Kepuasan saya dalam menonton film ini tidak berhenti hingga akting saja, namun sinematografinya sungguh memukau bagi film drama dengan pemilihan tempat yang notabene banyak sekali ruang tertutupnya. Penggunaan gear kamera, lensa, dan efek yang tepat serta pemotongan adegan adegan ketika proses pemakaian membuat film tidak melulu lambat seperti tipikal film drama, namun juga tidak cepat karena terlalu banyak cerita yang ingin dimasukkan. Menurut saya, Requiem for a Dream secara sinematografi memberikan keleluasaan untuk penonton menginterpretasikan shot-shot “neural” yang diberikan, sehingga ada kesempatan untuk merasakan “mood” di tengah-tengah film. Favorit saya adalah adegan Sara dan kulkasnya mendekati akhir film. Pengambilan benar-benar berganti sesuai urusan masing-masing dan feel yang dihantarkan sangat kentara, memainkan perasaan saya yang lagi nonton. Tetapi memang harus hati-hati nontonnya, untuk orang yang memang paranoid saya rasa film ini bisa menimbulkan ketakutan baru karena efeknya yang cukup disturbing.

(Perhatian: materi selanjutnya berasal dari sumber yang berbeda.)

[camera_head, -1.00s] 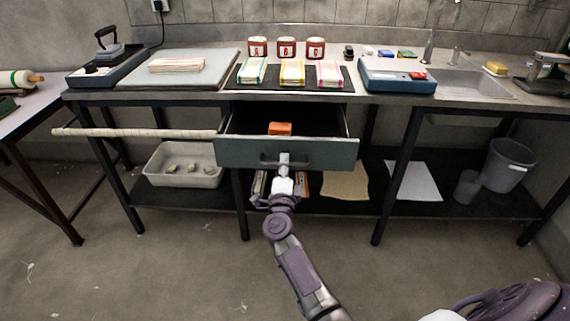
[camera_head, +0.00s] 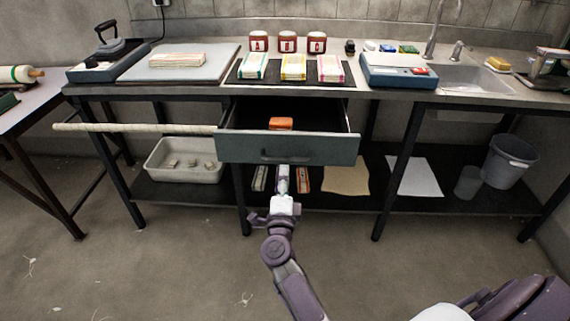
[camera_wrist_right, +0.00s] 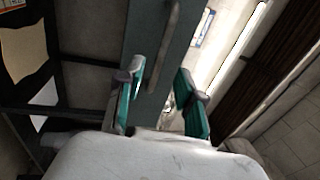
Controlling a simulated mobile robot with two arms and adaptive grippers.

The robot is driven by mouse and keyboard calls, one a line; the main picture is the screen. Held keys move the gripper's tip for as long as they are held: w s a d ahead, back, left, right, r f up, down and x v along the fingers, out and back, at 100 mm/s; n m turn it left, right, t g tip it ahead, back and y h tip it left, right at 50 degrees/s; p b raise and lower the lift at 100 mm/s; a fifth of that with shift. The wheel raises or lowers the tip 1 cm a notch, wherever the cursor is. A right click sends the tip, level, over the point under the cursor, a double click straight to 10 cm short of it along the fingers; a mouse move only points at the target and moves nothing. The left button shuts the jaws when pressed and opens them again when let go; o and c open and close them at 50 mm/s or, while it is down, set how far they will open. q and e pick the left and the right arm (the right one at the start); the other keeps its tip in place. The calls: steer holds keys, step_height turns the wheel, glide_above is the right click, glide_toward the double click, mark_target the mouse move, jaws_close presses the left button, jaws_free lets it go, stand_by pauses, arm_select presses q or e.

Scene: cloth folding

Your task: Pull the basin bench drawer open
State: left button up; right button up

Fly high to the moon, romantic but tragic
Tak berhenti sampai di pengambilan gambar, justru yang ingin saya sorot adalah kemunculan scoring “Lux Aeterna”, yang mengiringi film sepanjang 102 menit ini.  “Lux Aeterna”, atau setelah tahun 2003 lebih dikenal dengan “Requiem for a Tower” karena digunakan dalam trailer Lord of the Ring: The Two Towers, adalah scoring yang dark, secara kata-kata akan sulit dijelaskan, namun akan membuat detak jantung naik dan membawa pemikiran ke arah tidak enak, setidaknya itu yang saya rasakan ketika Lux Aeterna terputar di film ini. Dibawakan oleh Kronos Quartet dan dikomposisikan oleh Clint Mansell. Selain LOTR, digunakan juga dalam trailer Da Vinci Code, Babylon A.D, I Am Legend, dan beberapa film lainnya.

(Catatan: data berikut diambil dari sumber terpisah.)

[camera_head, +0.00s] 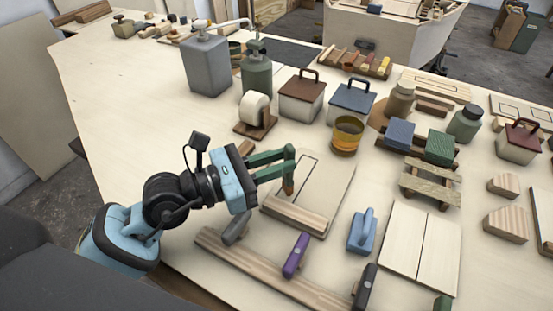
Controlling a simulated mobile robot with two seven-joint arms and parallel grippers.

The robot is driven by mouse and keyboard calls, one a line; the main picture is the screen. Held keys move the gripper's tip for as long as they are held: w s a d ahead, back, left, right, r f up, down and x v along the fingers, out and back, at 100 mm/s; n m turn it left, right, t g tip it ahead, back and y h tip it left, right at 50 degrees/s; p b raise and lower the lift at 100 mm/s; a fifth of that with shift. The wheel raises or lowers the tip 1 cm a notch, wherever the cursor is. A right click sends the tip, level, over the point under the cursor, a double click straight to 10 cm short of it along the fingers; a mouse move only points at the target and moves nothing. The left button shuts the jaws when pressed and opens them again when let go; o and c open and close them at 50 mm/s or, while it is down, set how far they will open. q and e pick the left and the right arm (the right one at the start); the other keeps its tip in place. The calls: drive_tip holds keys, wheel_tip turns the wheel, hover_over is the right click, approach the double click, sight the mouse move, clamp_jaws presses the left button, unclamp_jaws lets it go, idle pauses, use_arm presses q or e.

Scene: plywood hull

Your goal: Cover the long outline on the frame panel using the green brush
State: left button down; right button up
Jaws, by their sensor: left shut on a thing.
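My left gripper (289,168) is shut on a small upright tool, which I take to be the green brush (288,187). Its brown lower end shows below the fingers; the rest is mostly hidden by the greenish fingers. It is over the left part of the frame panel (325,185); I cannot tell whether its tip touches the surface. The frame panel is a pale flat board with thin dark outlines, and a thicker wood strip (294,214) runs along its front edge. The long outline (305,172) runs from the back toward the front, partly hidden by the gripper.
A wood rail (270,275) in front holds grey, purple (296,255) and black (365,285) handles. A blue handled tool (361,232) stands right of the panel. A tape roll (255,112), an ochre tin (347,134) and lidded boxes (301,100) stand behind. The table at far left is clear.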

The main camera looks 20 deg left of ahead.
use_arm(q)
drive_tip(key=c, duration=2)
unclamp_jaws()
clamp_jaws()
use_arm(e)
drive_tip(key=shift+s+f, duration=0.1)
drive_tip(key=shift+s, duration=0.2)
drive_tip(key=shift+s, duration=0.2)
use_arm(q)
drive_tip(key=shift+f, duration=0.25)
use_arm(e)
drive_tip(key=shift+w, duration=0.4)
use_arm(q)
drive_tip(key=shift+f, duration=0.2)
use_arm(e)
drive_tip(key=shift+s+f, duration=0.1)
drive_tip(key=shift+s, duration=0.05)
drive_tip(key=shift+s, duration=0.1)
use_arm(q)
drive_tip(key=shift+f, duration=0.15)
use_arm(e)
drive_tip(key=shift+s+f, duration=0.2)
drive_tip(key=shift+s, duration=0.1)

Secara pribadi, ada pesan-pesan yang saya dapatkan setelah menonton film ini, yang bersangkutan dengan addiction, khususnya drugs addiction. Tapi tentu akan nggak asik kalo saya kasitau pesannya disini, jadi mending nonton aja filmnya. I simply worship this movie, so I give it 9,5 out of 10 for everything it has. Watch it if you must, and stay out of drugs!